I can still remember my heady excitement at that flashing envelope icon on the front screen of my 1990’s Samsung clamshell and the hypnotic ‘beep’ that came with it.
Oh, the anticipation of emotions released on opening! Russian Roulette within which spun a text from my parents wondering whether I was up to no good (I probably was) or the first boy I ever loved – jackpot!
There was no internet-laden smartphone, not really much internet in general come to think of it, just enough for a quick hit of endorphins brought on by that shimmering handset.
Today things are way more intense. This week, the Children’s Commissioner for England, Anne Longfield warned in her report Life in Likes that social media is exposing children to significant emotional risks as they transition from junior to secondary school.
This transition is notoriously tricky, but when I was that age (I’m a millennial) there were no HD photos to share, no selfies to be retouched. Even later (before Facebook but at the same time mobile phones became a mainstream accessory), if there was any fun to be had it was in person or over the phone through the dying art of actual conversation. Texting was just too expensive.

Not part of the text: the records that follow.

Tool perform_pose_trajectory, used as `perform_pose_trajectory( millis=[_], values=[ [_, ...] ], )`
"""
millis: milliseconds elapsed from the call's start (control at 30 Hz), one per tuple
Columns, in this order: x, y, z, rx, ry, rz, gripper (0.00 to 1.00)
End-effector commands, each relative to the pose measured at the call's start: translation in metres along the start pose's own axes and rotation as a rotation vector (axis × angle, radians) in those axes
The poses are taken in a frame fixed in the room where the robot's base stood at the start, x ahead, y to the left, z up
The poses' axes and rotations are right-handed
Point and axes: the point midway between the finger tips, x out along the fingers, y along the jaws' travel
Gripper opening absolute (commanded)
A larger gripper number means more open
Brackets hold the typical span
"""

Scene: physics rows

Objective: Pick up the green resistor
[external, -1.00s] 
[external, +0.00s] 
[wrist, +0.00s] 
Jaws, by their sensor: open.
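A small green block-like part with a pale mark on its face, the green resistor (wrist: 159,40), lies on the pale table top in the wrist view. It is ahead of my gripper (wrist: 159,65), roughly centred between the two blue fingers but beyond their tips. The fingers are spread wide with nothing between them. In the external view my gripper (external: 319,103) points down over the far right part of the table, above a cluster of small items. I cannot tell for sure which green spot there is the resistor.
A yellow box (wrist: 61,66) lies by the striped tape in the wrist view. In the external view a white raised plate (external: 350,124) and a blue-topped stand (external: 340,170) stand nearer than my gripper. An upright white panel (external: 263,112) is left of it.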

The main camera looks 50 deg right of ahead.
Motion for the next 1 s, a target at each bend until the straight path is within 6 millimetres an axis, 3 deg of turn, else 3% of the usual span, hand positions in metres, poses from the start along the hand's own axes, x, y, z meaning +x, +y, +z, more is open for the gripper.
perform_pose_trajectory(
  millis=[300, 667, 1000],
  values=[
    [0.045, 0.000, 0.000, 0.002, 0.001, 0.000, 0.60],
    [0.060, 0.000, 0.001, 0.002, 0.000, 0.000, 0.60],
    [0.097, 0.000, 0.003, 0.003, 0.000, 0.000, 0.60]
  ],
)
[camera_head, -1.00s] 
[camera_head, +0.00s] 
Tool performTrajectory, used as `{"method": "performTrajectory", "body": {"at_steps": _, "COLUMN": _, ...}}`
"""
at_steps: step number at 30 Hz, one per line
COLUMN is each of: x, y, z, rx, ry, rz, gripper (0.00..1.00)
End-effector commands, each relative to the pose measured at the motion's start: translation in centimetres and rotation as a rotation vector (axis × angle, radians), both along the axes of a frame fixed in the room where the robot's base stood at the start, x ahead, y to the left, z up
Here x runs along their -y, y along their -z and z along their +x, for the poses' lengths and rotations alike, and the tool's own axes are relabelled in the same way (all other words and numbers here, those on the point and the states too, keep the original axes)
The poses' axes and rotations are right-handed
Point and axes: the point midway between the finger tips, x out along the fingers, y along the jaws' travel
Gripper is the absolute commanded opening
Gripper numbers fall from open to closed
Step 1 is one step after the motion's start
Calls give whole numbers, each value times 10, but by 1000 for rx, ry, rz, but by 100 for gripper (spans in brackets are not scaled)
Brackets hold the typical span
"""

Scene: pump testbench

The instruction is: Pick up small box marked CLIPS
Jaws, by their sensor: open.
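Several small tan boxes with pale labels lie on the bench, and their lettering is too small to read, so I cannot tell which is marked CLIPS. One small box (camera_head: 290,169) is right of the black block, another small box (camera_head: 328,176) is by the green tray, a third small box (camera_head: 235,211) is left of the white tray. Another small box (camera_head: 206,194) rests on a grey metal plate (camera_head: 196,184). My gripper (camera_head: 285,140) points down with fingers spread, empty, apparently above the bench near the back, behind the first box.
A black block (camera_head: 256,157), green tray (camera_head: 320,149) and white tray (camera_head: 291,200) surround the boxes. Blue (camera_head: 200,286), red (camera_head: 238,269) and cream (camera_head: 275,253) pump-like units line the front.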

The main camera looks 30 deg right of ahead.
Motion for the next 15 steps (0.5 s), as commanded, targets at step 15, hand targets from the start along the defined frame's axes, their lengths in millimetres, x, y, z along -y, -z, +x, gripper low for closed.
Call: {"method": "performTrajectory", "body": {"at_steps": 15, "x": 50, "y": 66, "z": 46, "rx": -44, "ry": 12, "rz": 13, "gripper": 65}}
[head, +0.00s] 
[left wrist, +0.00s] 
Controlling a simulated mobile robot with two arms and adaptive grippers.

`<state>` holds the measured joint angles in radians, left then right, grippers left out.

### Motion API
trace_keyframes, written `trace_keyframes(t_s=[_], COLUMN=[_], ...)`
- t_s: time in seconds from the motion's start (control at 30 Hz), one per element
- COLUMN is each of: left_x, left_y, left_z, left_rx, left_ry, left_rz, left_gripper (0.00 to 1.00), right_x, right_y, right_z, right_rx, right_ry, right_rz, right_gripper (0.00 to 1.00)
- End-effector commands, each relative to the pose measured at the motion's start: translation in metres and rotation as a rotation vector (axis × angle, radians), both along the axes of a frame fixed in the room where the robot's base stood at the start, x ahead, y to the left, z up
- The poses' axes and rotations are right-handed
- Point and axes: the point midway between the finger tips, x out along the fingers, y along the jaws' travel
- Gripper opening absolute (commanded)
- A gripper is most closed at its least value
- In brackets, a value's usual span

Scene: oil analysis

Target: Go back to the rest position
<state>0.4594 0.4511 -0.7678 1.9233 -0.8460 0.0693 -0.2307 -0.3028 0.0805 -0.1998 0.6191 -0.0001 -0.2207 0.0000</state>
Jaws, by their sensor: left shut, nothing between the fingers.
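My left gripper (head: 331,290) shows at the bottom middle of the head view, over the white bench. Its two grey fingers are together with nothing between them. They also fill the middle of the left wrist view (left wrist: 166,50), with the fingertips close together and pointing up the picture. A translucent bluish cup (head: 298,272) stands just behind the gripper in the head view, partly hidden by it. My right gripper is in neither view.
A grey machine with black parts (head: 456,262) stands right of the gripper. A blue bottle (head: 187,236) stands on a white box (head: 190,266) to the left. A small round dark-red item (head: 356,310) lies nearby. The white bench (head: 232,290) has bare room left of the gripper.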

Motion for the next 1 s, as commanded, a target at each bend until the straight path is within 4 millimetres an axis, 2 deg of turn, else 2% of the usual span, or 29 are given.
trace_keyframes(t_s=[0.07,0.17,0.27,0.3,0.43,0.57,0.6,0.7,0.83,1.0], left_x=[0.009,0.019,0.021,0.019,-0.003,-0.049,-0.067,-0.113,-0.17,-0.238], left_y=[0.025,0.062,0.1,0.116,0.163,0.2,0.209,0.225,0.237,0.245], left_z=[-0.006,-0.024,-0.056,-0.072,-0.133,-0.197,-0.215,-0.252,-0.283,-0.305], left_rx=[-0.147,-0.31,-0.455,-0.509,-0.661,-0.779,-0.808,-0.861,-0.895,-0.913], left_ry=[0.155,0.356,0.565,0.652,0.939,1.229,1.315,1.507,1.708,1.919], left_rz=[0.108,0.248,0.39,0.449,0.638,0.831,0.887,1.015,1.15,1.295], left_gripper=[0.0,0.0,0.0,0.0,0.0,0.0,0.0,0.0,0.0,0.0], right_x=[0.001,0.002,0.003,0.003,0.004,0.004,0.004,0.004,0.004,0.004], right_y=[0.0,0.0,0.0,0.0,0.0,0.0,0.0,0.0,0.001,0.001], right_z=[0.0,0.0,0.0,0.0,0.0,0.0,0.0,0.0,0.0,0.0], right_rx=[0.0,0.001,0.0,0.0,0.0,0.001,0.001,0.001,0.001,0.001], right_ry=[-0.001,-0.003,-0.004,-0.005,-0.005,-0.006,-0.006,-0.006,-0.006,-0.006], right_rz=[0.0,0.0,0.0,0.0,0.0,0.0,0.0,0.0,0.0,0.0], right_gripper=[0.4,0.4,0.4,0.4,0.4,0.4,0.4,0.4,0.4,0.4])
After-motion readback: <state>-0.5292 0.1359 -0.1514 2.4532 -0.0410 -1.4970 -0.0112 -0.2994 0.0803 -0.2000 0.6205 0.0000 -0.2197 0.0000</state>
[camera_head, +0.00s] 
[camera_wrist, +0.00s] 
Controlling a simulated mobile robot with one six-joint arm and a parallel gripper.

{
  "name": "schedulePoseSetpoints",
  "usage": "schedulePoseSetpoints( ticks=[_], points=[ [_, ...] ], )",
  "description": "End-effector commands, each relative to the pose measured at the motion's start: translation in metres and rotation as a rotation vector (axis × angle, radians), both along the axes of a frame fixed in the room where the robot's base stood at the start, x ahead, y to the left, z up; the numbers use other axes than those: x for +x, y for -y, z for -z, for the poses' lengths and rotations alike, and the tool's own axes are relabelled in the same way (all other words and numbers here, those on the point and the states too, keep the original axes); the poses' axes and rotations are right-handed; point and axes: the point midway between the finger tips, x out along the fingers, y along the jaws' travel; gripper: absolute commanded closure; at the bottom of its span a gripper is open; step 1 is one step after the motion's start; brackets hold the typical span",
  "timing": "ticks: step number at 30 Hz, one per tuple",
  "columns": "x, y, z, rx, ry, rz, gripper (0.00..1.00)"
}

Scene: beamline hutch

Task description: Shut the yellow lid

Life was still difficult. Navigating hormones, emotions, the opposite sex, the same sex – all through real-time, physical interactions. This real world is no more.
In her study, Longfield researched eight groups of 32 children aged eight to 12 and found that the main social pressure was to be constantly contactable and connected, with children describing this as an important expectation of their friendships, and fallouts over not being responsive enough.
Some Year 7 children in the study described how receiving notifications from across the social media platforms was stressful to manage. It’s true, this constant connection is overwhelming. I’m sure most people, especially those who work in digital or with businesses to market, feel this information overload every single day. Imagine this at the tender age of 12.
Everyday life is accompanied by our choice of technology which sit at our hips like pets – and yes, it probably does cultivate a need for acceptance, for likes and that primal feeling of belonging to a group, even if said group doesn’t really exist apart from on WhatsApp.
Smartphones rob us of intimacy too – all interactions based on instant reactions without the added dimension of… you know, real people. Then there are all the other usual suspects – sexting, porn, photoshop… but the demons that lurk through the digital world don’t scare me half as much as the deeper implications – those psychological and hidden. These pose far greater a risk.
The real concern is not a generation of the needy and narcissistic, as most will initially assume, instead it’s far more damaging. The side effects of constant connection is that there is no time to process negative emotions. This danger lies with the same mental health issues that in some way affect us all. Co-dependency, using something outside of yourself to feel OK, addiction, the inability to live in the present moment, etc. These skills are difficult to learn.